Tips For Mastering Customer Service Management In The Tourism Industry
Travel and tourism means people focused jobs. Whether you’re in a travel agent booking people the best possible deal for their globe hopping plans, or working on the front lines at a hotel’s check in desk, you need to be able to deliver the highest standards of customer service. However, it can be difficult to strike the right balance, and create a natural seeming, helpful and welcoming atmosphere. Mastering this, on the other hand, is key to maximizing customer satisfaction. No matter how beautiful the attractions or exciting the amenities, unresponsive, poorly trained, unfriendly or awkward staff can spoil the memories and mood of travellers faster than anything else.
As a result of this challenge, while much of the tricks and techniques you will learn are perfected by practice, the standards have been well studied and even codified, such that they can be taught in places like a tourism management school. Here’s five management tips to start you off:
1)To sound happy, smile. This is a trick of human psychology that it’s very difficult to hold a cheerful facial expression and not have it rub off on you, so make sure this trick is the first thing you train staff. It will also change the tone of your voice, which makes it useful even over the phone, and makes you extremely approachable, good for nervous people who don’t like to intrude even on people who are paid to be there for them. 2)Personalize.

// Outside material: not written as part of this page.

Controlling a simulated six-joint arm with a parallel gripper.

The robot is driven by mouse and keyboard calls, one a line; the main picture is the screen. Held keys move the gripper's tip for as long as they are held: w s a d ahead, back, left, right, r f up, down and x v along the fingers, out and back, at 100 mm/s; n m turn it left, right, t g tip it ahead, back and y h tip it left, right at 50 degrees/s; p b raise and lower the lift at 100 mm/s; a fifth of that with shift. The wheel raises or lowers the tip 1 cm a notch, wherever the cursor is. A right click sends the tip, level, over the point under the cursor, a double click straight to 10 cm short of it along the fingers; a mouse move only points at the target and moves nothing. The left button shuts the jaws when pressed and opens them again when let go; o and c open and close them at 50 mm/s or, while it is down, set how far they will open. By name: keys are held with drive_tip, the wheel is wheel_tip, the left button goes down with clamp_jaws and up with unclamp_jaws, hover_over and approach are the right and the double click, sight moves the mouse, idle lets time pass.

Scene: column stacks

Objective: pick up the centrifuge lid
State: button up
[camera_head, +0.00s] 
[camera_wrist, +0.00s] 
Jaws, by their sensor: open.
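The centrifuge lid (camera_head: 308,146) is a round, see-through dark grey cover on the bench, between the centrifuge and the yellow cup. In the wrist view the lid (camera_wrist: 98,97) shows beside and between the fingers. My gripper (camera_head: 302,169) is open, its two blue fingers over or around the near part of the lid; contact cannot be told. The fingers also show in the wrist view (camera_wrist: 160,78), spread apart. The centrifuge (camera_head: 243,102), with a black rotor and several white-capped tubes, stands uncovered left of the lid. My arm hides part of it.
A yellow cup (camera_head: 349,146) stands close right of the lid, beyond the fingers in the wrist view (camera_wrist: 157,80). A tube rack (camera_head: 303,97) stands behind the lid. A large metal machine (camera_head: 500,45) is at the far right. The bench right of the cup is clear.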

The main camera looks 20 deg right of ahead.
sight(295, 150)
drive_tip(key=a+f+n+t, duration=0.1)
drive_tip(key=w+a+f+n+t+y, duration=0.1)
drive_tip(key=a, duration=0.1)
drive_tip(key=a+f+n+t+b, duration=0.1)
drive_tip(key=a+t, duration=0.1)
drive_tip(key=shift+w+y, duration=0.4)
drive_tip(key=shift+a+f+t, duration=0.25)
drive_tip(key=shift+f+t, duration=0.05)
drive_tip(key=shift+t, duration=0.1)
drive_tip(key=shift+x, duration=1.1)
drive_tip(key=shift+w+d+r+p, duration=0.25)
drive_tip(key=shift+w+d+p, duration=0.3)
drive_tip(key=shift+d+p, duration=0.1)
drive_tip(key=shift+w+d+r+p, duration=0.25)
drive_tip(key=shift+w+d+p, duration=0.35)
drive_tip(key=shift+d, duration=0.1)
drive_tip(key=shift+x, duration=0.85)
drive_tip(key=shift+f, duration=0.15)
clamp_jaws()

It’s not possible to give everyone a unique experience, and the standards of your establishment will set the tone for everyone, but where ever possible, staff should be trained to think about what individual guests need and want.
3)Know your job and location inside and out. One of the best things that staff at a venue or attraction bring is insider knowledge. This can include everything from being able to give good directions to being able to tell you which menu items are the tastiest. If you’re in management, make the extra effort to let your staff experience things from the guest side for great dividends.
4)Cross train. While everyone should have their specializations, making sure that staff understands the work that the rest of the team their own will help them work together more seamlessly. For example if you have a resort that offers corporate conference space and hosts weddings, some introductory event planning courses help staff who don’t have a direct role with that get guests on the right page before they’re handed off to your in house expert.
5)Listen to the bottom rung. Continuously improving your business, in any industry, not just travel and tourism, means paying attention to the people who are the first line of contact with your customer base. Let them identify frequent guest requests and complaints to help refine the processes of your business based on their feedback. As an added bonus, feeling valued raises morale.